Internet browsers are today capable of warning internet users of a potential phishing attack. Browsers identify these websites by referring to blacklists of reported phishing websites maintained by trusted organizations like Google, Phishtank etc. On identifying a Unified Resource Locator (URL) requested by a user as a reported phishing URL, browsers like Mozilla Firefox and Google Chrome display an 'active' warning message in an attempt to stop the user from making a potentially dangerous decision of visiting the website and sharing confidential information like username-password, credit card information, social security number etc.

However, these warnings are not always successful at safeguarding the user from a phishing attack.

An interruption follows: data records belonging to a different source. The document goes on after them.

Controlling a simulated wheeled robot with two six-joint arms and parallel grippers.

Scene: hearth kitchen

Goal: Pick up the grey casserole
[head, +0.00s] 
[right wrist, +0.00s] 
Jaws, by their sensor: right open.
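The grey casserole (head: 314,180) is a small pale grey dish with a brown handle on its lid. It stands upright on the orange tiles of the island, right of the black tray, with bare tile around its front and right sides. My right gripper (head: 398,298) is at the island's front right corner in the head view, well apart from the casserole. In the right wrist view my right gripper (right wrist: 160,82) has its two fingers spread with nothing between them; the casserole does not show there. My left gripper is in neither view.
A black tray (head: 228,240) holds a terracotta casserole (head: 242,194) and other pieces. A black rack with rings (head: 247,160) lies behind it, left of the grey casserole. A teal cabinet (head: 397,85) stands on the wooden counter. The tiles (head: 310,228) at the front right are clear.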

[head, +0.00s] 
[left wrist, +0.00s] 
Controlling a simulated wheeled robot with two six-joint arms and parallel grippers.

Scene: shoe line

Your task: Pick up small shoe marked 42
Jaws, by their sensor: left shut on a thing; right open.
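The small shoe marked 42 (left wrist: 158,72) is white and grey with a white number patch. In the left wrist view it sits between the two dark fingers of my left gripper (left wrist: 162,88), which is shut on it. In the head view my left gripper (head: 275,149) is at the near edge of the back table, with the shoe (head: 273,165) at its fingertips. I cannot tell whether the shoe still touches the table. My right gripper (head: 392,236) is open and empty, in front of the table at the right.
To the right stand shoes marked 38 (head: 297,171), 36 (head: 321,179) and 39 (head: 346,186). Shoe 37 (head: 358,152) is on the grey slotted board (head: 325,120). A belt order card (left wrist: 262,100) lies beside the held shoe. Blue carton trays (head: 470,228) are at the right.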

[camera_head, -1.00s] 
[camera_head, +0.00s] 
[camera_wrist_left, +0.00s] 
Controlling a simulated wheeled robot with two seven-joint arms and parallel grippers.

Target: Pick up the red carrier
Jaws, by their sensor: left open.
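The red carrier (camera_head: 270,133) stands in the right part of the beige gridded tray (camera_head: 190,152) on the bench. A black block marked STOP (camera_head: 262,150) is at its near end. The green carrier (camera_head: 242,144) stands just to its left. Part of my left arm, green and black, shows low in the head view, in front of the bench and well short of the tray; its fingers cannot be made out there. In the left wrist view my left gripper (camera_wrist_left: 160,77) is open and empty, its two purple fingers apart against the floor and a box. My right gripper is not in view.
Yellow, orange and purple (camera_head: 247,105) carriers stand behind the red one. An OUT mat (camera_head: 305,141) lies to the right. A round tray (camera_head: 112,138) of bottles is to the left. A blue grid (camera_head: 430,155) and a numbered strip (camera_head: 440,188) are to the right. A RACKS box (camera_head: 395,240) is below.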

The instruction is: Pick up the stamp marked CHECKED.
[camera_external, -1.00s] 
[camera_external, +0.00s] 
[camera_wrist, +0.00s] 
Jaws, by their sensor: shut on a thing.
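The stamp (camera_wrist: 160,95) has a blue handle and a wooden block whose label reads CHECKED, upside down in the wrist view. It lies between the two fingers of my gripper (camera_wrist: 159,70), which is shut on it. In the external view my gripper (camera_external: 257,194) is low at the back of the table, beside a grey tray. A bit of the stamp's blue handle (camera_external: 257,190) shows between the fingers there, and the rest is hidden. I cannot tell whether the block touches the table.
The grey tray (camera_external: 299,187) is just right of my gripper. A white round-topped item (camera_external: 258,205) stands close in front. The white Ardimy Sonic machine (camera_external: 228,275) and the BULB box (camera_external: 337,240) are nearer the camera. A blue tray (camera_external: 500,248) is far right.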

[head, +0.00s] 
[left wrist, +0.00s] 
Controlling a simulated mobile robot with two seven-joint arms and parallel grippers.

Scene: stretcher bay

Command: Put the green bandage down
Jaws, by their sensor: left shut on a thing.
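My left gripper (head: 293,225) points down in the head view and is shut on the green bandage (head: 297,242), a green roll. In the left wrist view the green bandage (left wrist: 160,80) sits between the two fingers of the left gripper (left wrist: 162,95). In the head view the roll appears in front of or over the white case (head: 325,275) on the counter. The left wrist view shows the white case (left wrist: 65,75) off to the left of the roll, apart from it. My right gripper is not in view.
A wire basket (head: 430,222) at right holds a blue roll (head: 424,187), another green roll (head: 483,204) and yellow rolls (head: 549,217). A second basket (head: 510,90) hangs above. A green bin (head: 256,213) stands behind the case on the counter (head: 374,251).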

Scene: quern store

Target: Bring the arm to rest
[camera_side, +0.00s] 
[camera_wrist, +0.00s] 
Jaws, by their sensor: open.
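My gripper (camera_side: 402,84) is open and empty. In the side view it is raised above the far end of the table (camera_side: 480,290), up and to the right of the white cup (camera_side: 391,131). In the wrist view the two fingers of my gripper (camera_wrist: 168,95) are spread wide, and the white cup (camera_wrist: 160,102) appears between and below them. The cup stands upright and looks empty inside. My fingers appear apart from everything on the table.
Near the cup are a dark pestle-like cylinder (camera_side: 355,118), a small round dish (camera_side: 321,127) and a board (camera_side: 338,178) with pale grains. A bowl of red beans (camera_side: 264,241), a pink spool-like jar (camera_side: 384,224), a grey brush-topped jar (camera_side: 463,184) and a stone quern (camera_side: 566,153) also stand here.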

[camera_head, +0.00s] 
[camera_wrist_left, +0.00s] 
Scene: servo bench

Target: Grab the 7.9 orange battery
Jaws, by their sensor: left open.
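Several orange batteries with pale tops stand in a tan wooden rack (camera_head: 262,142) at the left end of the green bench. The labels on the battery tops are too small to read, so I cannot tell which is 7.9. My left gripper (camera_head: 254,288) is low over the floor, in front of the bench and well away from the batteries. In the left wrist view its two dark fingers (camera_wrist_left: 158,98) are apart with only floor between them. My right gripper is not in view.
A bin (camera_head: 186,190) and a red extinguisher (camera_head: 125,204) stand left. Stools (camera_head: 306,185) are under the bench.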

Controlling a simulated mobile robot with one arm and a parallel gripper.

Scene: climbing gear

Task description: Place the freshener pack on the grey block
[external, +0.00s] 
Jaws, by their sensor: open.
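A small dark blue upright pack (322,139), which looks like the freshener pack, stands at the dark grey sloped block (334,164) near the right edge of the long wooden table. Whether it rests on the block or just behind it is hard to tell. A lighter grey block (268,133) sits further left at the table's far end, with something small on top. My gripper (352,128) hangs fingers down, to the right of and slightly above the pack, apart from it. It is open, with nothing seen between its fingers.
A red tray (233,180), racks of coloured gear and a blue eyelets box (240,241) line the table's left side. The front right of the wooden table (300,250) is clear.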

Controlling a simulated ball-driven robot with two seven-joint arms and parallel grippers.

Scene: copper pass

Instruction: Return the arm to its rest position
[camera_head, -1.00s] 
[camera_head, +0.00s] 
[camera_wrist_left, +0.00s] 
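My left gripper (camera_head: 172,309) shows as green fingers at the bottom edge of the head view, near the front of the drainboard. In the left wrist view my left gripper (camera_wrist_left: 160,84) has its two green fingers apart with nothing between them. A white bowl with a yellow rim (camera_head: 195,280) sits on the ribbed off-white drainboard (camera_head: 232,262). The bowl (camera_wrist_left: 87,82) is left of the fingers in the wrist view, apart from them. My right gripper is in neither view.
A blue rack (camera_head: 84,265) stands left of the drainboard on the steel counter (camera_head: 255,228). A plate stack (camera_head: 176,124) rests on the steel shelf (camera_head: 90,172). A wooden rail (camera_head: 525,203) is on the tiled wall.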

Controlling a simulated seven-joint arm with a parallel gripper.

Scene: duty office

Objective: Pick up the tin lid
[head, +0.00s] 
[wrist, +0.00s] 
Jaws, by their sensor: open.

On several occasions, users ignore these warnings and 'click through' them, eventually landing at the potentially dangerous website and giving away confidential information. Failure to understand the warning, failure to differentiate different types of browser warnings, diminishing trust on browser warnings due to repeated encounter are some of the reasons that make users ignore these warnings. It is important to address these factors in order to eventually improve a user’s reaction to these warnings.

In this thesis, I propose a novel design to improve the effectiveness and reliability of phishing warning messages. This design utilizes the name of the target website that a fake website is mimicking, to display a simple, easy to understand and interactive warning message with the primary objective of keeping the user away from a potentially spoof website.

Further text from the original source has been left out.